Другой классик жанра, Роберт Блох, в конце 30-х перешел к триллерам и создал такой шедевр как «Психо» (точнее, «Психопат»), позже экранизированный Хичкоком. Родившийся в 1917 году Блох был учеником Лавкрафта, и его ранние произведения развивали «миф Ктулху». Поздние больше напоминают детективы, но и там мощно звучит «ужасная» тема. Разве Норман Бейтс из «Психо» не оборотень, притворяющийся скромным хозяином пансиона? В рассказе «Преданный вам Джек-Потрошитель» Блох перенес историю знаменитого убийцы на американскую почву. В романе «Шарф» впервые объяснил кровавые наклонности маньяка психическими травмами, полученными в детстве. «К моему удивлению, я обнаружил, особенно, если пишу от первого лица, что могу запросто стать психопатом, — писал Блох. — Я могу думать, как он, и могу разрабатывать способы имитации несчастных случаев. Вероятно, я бы процветал, выбрав карьеру серийного убийцы». При этом он отказывался считать себя автором ужастиков, предпочитая престижную карьеру в жанре детектива. Много лет он был президентом Ассоциации детективных писателей и умер от рака в 1994 году, опубликовав за месяц до этого свой некролог.

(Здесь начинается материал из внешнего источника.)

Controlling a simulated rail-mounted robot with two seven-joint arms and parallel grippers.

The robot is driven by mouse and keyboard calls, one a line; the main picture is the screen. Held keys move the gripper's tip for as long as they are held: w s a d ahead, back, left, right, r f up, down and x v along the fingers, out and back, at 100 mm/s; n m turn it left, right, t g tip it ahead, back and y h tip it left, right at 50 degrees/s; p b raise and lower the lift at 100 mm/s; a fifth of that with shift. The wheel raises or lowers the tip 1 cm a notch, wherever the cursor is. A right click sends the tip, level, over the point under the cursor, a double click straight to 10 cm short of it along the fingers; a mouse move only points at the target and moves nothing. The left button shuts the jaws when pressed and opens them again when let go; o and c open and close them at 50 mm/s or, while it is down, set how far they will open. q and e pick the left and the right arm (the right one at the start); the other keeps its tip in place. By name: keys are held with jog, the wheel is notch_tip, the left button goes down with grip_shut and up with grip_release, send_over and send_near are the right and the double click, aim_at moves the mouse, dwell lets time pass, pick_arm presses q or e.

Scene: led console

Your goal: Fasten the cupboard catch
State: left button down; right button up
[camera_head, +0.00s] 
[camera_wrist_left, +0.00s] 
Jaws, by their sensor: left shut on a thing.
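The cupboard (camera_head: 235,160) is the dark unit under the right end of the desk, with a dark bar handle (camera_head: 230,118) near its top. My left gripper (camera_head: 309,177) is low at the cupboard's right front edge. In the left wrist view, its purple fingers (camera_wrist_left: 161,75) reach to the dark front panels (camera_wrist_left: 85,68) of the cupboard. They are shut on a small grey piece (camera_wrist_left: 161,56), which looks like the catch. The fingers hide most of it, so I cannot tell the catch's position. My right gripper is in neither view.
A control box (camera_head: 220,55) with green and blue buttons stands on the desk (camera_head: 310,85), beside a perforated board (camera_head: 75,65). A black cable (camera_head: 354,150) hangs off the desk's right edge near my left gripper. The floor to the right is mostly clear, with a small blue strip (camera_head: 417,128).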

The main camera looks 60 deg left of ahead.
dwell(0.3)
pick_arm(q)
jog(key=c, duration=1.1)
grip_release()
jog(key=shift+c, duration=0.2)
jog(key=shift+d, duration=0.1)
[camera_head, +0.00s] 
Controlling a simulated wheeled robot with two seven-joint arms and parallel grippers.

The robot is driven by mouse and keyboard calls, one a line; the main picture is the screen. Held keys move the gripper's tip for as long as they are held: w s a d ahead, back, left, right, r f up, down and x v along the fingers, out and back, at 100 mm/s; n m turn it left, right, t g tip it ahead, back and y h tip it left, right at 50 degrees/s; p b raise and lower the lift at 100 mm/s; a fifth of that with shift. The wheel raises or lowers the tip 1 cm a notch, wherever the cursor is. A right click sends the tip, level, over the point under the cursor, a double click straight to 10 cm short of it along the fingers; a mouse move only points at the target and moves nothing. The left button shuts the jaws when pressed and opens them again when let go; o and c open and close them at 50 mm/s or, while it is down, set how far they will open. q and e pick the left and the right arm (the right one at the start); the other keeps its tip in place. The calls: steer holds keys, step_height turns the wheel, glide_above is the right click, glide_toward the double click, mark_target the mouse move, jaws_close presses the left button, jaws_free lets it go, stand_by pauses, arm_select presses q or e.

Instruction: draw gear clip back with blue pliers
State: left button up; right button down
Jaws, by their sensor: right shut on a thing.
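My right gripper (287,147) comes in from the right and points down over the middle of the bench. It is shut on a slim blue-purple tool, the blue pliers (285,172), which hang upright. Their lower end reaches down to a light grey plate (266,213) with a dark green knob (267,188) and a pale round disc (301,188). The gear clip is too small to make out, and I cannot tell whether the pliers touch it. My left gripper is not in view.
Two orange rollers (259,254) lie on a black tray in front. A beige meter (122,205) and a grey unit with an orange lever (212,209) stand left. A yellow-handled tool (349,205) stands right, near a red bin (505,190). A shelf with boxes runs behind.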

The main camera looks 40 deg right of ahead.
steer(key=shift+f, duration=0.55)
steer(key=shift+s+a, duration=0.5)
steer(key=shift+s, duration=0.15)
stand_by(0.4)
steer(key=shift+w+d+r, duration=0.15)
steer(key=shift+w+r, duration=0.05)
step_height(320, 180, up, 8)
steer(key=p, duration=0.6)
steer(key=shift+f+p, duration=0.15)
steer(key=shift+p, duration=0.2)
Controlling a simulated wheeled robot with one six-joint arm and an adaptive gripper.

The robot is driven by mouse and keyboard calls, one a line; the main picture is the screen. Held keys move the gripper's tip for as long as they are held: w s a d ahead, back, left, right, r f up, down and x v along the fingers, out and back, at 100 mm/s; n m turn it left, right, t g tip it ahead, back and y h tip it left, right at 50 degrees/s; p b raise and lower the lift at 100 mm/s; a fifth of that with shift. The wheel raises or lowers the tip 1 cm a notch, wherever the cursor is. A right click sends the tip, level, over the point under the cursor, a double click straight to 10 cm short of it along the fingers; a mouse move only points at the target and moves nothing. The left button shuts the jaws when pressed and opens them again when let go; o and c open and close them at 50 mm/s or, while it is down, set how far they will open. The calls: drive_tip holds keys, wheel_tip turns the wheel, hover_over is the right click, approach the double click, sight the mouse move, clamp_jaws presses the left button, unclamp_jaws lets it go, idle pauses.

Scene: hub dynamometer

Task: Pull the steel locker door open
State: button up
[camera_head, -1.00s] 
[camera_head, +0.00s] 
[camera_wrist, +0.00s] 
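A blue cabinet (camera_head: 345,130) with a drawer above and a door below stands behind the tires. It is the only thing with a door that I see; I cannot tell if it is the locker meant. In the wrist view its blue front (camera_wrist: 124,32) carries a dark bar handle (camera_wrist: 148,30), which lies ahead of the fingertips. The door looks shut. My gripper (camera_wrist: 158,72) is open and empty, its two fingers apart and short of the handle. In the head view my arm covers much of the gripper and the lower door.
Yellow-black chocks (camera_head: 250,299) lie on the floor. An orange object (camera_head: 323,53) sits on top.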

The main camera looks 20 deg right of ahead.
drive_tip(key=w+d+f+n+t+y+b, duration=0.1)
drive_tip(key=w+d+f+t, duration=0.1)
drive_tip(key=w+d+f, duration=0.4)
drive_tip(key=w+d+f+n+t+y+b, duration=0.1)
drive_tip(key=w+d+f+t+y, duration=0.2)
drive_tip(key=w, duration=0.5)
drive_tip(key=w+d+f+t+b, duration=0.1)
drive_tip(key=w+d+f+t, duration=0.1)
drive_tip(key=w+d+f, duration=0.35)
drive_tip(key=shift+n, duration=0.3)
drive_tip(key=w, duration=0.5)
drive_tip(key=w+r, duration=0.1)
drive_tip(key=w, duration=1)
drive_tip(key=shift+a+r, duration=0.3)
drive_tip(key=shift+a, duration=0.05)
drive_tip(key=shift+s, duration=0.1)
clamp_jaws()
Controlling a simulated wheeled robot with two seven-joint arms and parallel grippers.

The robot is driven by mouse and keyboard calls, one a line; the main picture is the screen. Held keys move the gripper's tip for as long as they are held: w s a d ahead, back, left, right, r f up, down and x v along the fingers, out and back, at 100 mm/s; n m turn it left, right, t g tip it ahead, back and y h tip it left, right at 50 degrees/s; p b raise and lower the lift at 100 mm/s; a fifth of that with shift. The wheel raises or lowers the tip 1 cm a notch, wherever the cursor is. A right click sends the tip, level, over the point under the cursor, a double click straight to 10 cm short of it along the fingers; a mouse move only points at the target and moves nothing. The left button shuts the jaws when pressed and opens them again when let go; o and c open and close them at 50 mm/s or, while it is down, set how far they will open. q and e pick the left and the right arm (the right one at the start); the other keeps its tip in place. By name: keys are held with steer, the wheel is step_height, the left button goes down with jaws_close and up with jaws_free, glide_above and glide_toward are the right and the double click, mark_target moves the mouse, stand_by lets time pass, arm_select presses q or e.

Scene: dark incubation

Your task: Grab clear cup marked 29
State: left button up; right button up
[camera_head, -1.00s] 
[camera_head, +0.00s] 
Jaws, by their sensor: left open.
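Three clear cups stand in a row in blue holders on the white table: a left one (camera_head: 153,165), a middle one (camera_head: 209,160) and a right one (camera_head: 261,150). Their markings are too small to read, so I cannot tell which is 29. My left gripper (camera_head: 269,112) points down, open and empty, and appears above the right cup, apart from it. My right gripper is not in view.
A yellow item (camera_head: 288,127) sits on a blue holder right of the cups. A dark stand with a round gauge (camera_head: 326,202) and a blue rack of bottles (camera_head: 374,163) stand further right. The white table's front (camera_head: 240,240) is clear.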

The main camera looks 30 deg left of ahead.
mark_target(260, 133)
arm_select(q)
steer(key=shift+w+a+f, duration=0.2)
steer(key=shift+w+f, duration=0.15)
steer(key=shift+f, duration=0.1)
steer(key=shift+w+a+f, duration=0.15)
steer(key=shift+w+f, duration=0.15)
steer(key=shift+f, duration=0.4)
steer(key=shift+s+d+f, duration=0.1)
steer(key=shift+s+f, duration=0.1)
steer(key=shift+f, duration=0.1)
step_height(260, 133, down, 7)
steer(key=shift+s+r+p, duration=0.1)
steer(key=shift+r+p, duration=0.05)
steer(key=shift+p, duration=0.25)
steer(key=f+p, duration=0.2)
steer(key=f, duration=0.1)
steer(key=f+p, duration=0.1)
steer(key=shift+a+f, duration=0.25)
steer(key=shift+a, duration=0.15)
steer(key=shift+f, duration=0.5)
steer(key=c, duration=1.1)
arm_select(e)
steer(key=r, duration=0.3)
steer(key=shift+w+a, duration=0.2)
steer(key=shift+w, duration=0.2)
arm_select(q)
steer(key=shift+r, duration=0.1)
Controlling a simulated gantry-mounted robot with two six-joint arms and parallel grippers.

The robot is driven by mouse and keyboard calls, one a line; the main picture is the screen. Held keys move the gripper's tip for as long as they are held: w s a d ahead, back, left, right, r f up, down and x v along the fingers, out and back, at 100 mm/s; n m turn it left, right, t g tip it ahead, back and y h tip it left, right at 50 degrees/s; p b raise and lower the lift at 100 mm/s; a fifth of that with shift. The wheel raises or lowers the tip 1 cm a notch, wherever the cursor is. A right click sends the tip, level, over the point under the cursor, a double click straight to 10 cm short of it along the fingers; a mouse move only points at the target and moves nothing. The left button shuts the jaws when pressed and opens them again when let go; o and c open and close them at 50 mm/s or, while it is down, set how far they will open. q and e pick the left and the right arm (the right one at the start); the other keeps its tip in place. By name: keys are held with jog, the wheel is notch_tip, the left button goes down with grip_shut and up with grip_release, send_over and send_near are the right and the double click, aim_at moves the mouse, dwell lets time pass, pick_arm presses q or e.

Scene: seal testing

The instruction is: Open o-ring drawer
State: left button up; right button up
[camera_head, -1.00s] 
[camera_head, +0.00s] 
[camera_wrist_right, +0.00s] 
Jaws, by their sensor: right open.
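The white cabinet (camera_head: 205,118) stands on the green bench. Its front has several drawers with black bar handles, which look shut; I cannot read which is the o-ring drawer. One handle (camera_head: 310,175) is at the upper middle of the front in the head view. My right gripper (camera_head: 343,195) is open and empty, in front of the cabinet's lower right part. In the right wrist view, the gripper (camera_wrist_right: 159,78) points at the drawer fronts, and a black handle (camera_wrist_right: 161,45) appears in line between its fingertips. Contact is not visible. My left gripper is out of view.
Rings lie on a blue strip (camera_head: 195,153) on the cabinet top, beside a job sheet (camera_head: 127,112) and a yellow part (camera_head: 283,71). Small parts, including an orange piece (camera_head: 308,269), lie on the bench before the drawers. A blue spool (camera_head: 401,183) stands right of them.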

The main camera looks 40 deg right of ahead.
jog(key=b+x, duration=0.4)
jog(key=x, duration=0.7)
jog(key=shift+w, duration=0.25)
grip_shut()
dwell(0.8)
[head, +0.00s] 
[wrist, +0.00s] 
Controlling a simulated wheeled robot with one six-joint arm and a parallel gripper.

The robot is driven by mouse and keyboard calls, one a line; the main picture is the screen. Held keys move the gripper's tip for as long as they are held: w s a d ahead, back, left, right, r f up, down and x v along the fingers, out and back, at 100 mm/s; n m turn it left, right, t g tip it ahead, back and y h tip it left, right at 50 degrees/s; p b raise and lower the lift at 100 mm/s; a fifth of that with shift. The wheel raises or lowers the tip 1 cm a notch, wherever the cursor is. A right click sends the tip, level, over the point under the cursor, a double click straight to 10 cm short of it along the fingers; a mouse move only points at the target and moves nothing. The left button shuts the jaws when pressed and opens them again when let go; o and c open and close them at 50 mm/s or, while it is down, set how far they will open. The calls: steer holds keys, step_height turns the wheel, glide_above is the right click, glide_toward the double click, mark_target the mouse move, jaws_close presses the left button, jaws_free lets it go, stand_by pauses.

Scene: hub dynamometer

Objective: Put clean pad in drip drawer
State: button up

Военное и послевоенное время стало для литературы ужасов мертвым сезоном. Кинг пишет: «Когда американцы сталкивались с реальным ужасом в собственной жизни, интерес к книгам и фильмам о страшном падал».[21] Однако вряд ли война стала потрясением для страны, на которую не упала ни одна вражеская бомба. Просто Америка в этот период была слишком занята — она впервые стала ведущим игроком на мировой арене и пробовала себя в роли сверхдержавы. Упиваясь оптимизмом и самонадеянностью, ее жители не хотели верить в ужасы, придуманные или реальные. Момент поворота наступил, как верно уловил СК, в середине 50-х, с запуском первого спутника, или даже раньше — когда советский атомный арсенал стал представлять реальную угрозу США. Тогда почва под ногами вновь стала зыбкой, и страхи прошлого вернулись.

вернуться

21

Пер. О. Колесникова.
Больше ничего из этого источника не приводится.